Few people seemed to be visiting in mid-February except for us and a busload of Bermudian school kids on a field trip. The kids really got into it.


Bermuda Underwater Exploration Institute

The Bermuda Underwater Exploration Institute in Pembroke Parish
Exploring the Deep

Combining Bermuda with Triangle always seems a popular option. The Bermuda Underwater Exploration Institute hyped that too (map). Roughly, the triangle where ships and aircraft allegedly encountered unusual dangers connected Bermuda to Miami to San Juan. A display at the institute examined various theories within that wedge ranging from the mundane to the outlandish.

While I supposed the institute couldn’t leave the triangle unaddressed, it actually focused more of its attention on other topics. I particularly liked all of the shipwreck artifacts and treasure gathered from Bermudian waters.

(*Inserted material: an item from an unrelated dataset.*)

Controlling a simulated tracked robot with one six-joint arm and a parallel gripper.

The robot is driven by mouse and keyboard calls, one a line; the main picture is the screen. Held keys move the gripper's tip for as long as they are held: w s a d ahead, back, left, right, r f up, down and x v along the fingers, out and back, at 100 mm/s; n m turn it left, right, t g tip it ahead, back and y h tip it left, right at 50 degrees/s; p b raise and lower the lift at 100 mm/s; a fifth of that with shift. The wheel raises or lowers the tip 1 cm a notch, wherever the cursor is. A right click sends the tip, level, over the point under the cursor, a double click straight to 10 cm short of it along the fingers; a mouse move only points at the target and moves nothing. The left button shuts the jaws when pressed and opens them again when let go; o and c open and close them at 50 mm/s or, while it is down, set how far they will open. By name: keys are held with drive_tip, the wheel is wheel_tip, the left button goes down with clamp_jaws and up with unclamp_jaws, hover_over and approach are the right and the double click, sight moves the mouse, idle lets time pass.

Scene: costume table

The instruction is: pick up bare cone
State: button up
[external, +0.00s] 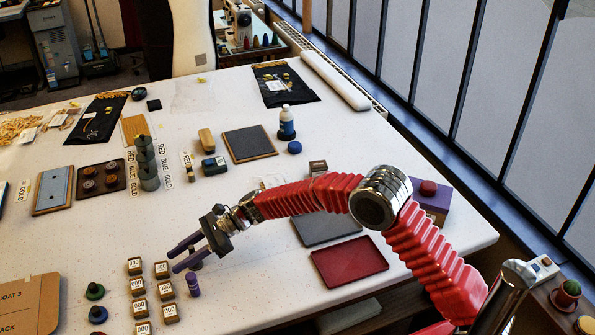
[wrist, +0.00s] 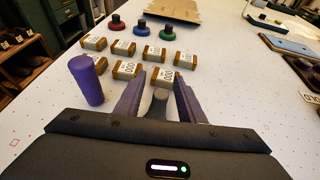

Bermuda Aquarium, Museum and Zoo

Three sights in one! The Bermuda Aquarium, Natural History Museum and Zoo in Hamilton Parish
The Aquarium Part

We got to see three attractions in one at the Bermuda Aquarium, Museum and Zoo in Hamilton Parish (map). However, Bermuda doesn’t have a lot of available land. Don’t go expect to see the equivalent of the U.S.’s National Aquarium, Smithsonian Institution and San Diego Zoo here. Visitors get a small aquarium, a small museum and a small zoo.

I thought about getting my older son (who loves zoos) a T-shirt. Then I remembered he only likes shirts from zoos he’s actually experienced in person. I could sympathize with that. I’m the same way with brewery shirts.

They called the museum portion the Bermuda Natural History Museum. It had a bit of a different twist than all the others because of its specific focus on the natural world. To me, one of its more humble displays had the greatest impact, a preserved specimen of a Bermuda Cicada. Those likely went extinct after people introduced a non-native bird called the Great Kiskadee in the late 1950’s.


Bermuda National Trust Museum

Scene from St. George's, Bermuda
Not the Museum

I felt really tired the first day because of the long airline delay. That must be the reason why I didn’t take any photos of the Bermuda National Trust Museum in the Town of St. George. Maybe they didn’t allow photography. I don’t remember. Instead, enjoy these flags on a building around the corner. The museum occupied the old Globe Hotel, built circa 1700 (map).

The primary exhibit focused great attention on blockade runners. Many Bermudians based in St. George made a fortune during the U.S. Civil War. Bermuda sat at a perfect spot to trade with the Confederacy. All they had to do was outrun Union ships trying enforcing the blockade. Sometimes their fast boats succeeded; sometimes they got caught and went to prison.

The Bermuda National Trust actually owned 82 properties, “a variety of traditional historic houses, islands, gardens, cemeteries, nature reserves and coastline.” That left a lot more places that I needed to see.


Articles in the Bermuda Shorts Series:

  1. Follow the Leader
  2. Shoreline Scenery
  3. The Outsider
  4. Bermuda Railway Trail
  5. St. George
  6. Forts
  7. Architectural Details
  8. Museums & More
  9. Lists

See Also: The Complete Photo Album on Flickr

Comments

2 responses to “Bermuda Shorts, Part 8 (Museums & More)”

  1. Gary Avatar
    Gary

    Just want to say that I’m really enjoying this Bermuda series–thanks for writing it!
    I have a passing interest in the sort of geopolitical oddities and off-the-beaten-path places that you write about. I’ve been following your blog for several years, and I can’t remember if I’ve commented before. But I wanted to give you a virtual pat on the back for these.
    I made it to Bermuda a few years back to attend Cup Match–the world’s first (only?) legal holiday for a sporting event. Other than the cricket, I wasn’t sure what to expect of the place, but I ended up really taken by it. Thanks for taking me back!

    1. Twelve Mile Circle Avatar

      Thank you Gary! I still have one more to go in the series — hope you enjoy it — and then I’ll move on to other topics. I do want to get back to Bermuda again some day. My wife should be there each February for the race she helps manage (assuming the world gets back to normal soon), so I’m pretty sure I’ll get that chance. I appreciate the kind words and I’m glad you’ve been following all these years.